44. Testing Machine Learning
How to actually test your machine learning models are doing what you expect them to do!?
Introduction
At this point, we all know about patterns for testing software: unit tests, end to end tests, roll out changes in different environment, etc.
But… how to test a “Machine Learning code”? The setup is wildly different:
In standard software, you have data and logic and you check you get the desired behavior.
In Machine learning, as the picture above shows, you have data and desired behaviour and check that the logic you expect is there.
In today’s article, we are going to learn how test your ML data flow from pretraining to model evaluation. Let’s get started!
Techniques
Pre-training tests
Pre-train tests allow you to identify some bugs early on before spending $$$ on those GPU cycles ;).

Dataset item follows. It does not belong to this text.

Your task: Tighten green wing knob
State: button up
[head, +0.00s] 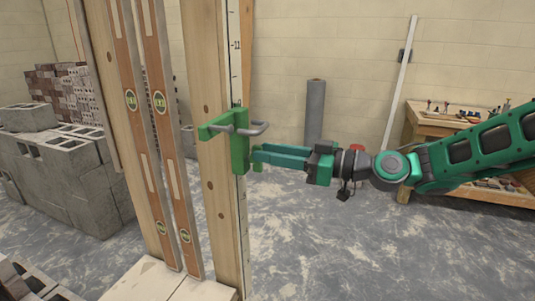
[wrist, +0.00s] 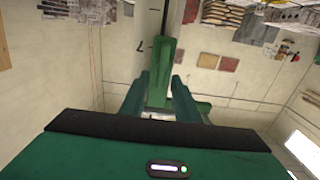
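A green clamp bracket (head: 238,150) sits on the upright wooden post, with a grey bent bar (head: 243,130) across its top. A small green piece, which looks like the wing knob (head: 257,163), shows at the bracket's right side, partly hidden by my fingers. My gripper (head: 258,151) reaches in level from the right, its tips close beside the bracket. In the wrist view, the two green fingers of my gripper (wrist: 159,80) are apart, with the bracket (wrist: 161,65) seen between them. I cannot tell whether the fingertips touch the knob.
The post (head: 208,90) carries a marked scale along its right edge. Two wooden levels (head: 163,110) lean left of it. Grey blocks (head: 65,170) are stacked farther left. A workbench (head: 430,122) with tools stands behind my arm.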

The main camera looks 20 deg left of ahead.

Many tests can be run without needing trained parameters:
Check the shape of your model output and ensure it aligns with the labels in your dataset
Check the output ranges and ensure it aligns with the expectations
Make sure a single gradient step on a batch of data yields a decrease in loss
Make assertions on your dataset
Check for label leakage between your training and validation datasets
Loss function: calculate by hand a loss and create a unit test
Check that trainer logs steps
Test that the model can overfit on a single batch of data
Sample independence: batch training assumes that the model can process each sample iid! That is, samples in the batch don’t influence each other in the training step. This is very brittle, as you can easily make a mistake with a misplaced reshape / aggregation. How to test: forward pass and backward pass, but before averaging the loss over the batch multiply one loss by 0. This will result in a gradient of 0 given the model upholds sample independence, then the test should just assert that the samples gradient is 0.
Post-training tests
How to ensure that the learned logic makes sense?
After training a model, you will typically produce an evaluation report that includes:
Performance of an established metric on a validation dataset
Plots such as precision recall curves
Operational statistics such as inference speed
Examples were the model was most confidently incorrect
You should also follow classical conventions such as:
Save all of the hyper-params used to train the model
Only promote models which offer an improvement over the existing baseline
Post training tests should interrogate the logic learned during training.
Invariance tests allow to describe set of perturbations to make to the input without affecting the model’s output. Then, you can check for consistency in the model predictions.
Minimum functionality tests aim to quantify model performance for specific cases found in the data, which allows you to identify critical scenarios where prediction errors lead to catastrophic consequences.
Model testing vs Model evaluation
In a nutshell:
Model evaluation covers metrics and plots which summarize performance on a validation or test dataset.
Model testing involves explicit checks for behaviors that we expect our model to follow.
Both of these perspectives are instrumental in building high-quality models.
In practice, most people are doing a combination of the two where evaluation metrics are calculated automatically and some level of model "testing" is done manually through error analysis (i.e. classifying failure modes).
However, this does not help uncover possible regression on critical subset of data of high importance.
Conclusions
I hope you will employ the techniques showed above to improve the health of your systems. I believe that setting up an evaluation/testing framework for your model can pay back dividends when you find out *that* training bug that very subtly messes with your model.
Happy machine learning testing!
Ludo
Hello, thank you for this amazing article! Can you please explain better why we need to make sure that a single gradient step on a batch of data yields a decrease in loss? The loss can usually go up and down at each training step (hopefully more times down than up), and it does not look like a strictly decreasing function. Let me know if I am missing something.